CLEVELAND -- He stands outside the interview room after he has finished talking about Game 2 of the World Series and the night his team got even with the Indians. Joe Maddon, as cool as ever on a cold Series night, always the coolest guy in the room, is in no big rush to go anywhere right now, because he knows he is on his way back to Wrigley Field. It is the baseball place he calls "crazy good," the place he says is the best there is in American sports. He and the Cubs go back there on Friday night and take the Series with them, for the first time in 71 years.
Maddon is still wearing the knit cap he wore for the game. Still looks cold after the long baseball night. But he is smiling, because he is still talking about a kid named Kyle Schwarber, who has become one of the great World Series stories, in Chicago or anywhere else, just by being here.

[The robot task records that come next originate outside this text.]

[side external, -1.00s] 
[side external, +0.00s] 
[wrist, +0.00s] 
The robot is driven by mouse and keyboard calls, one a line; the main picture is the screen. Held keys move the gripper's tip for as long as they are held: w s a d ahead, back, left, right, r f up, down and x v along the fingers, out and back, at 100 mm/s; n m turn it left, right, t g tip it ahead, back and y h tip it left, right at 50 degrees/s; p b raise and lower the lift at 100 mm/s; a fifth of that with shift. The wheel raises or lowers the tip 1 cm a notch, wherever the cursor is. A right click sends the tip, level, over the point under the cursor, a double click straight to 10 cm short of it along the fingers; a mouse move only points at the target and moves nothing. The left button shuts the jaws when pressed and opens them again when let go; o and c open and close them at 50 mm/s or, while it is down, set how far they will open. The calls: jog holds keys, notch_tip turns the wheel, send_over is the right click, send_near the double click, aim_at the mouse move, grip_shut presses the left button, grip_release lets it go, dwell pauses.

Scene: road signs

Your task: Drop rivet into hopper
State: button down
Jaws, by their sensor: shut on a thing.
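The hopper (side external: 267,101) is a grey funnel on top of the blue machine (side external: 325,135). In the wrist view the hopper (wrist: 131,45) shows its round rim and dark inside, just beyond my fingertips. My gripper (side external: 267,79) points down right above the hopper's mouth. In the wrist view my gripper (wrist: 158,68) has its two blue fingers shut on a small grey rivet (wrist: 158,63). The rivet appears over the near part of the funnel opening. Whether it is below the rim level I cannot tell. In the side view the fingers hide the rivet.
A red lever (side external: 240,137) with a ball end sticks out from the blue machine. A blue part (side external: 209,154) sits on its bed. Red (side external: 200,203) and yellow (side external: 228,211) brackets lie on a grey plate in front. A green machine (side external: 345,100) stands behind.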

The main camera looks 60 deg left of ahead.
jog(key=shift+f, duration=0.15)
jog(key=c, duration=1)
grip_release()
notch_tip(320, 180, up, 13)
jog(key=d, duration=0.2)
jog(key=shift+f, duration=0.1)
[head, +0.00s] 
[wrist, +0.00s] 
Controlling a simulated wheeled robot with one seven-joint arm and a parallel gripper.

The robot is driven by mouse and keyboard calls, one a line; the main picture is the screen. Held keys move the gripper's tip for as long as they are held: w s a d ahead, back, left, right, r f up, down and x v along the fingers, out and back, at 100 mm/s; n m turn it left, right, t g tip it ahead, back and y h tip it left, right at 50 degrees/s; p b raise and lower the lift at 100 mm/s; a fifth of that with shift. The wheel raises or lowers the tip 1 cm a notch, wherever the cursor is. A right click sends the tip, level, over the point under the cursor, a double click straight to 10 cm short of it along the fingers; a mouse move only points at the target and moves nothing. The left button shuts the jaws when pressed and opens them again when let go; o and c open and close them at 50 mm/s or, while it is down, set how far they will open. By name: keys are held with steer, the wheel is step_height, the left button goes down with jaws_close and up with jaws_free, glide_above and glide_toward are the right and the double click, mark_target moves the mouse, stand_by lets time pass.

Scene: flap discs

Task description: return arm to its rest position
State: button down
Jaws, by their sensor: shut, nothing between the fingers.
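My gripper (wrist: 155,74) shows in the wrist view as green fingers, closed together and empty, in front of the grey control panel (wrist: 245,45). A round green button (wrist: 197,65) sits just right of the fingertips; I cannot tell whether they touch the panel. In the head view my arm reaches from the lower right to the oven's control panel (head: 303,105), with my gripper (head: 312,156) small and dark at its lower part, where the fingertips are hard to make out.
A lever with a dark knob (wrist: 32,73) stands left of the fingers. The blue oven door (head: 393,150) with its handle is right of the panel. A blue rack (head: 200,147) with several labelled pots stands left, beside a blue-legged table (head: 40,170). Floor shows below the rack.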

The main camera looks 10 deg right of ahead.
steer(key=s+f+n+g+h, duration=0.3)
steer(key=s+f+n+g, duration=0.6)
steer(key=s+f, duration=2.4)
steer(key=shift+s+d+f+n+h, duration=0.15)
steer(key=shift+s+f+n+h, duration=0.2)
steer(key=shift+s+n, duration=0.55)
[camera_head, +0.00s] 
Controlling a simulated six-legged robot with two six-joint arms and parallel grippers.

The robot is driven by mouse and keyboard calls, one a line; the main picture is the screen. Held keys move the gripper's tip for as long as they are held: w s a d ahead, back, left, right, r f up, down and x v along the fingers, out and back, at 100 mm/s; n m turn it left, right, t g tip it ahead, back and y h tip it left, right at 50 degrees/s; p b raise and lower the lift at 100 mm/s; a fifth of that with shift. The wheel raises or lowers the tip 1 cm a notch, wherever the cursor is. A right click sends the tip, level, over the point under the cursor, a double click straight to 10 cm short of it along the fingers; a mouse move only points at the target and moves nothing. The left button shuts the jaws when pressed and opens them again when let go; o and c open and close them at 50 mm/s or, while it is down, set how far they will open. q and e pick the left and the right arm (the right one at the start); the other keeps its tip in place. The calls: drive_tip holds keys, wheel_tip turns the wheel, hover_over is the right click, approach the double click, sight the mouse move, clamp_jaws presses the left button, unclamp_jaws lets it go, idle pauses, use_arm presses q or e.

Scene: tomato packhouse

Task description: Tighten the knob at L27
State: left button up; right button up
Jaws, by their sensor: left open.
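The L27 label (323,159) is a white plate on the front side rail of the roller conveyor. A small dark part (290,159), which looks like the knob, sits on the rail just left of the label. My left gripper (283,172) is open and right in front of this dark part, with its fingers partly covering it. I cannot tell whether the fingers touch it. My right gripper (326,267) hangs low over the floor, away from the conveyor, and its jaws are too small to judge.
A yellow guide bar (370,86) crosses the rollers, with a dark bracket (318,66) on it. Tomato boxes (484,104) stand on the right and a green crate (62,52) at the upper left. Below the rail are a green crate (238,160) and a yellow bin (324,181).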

There is more than a little magic to that. Sometimes you need a little magic in sports, even when you're as good as Maddon's Cubs. Maybe it wasn't a coincidence on this night in Cleveland that Game 3 started at 19:08, military time, maybe because it is the Cubs' time, at long last.
Inside the interview room, I'd asked Maddon when the possibility of Schwarber -- whose knee exploded in the outfield the first week of the season -- actually playing in the World Series, making the kinds of swings he had made across two games of the Series, was first raised with him. And Maddon said it had been in Los Angeles during the Cubs-Dodgers National League Championship Series, when Theo Epstein, Maddon's boss, told him that Schwarber had been cleared to hit by the Cubs' doctors. The kid took some swings at Dodger Stadium that day.
"Good," is what Maddon said at the time, still not thinking that Schwarber would be good to go against the Indians.
Only now the Cubs manager is outside in the hall after Game 2, talking again how hard Schwarber had rehabbed across the summer. And how Maddon kept encouraging the kid when he would stand next to him in the Cubs' dugout, across all the magic the Cubs had produced across the regular season even without Schwarber's bat in the middle of Maddon's batting order.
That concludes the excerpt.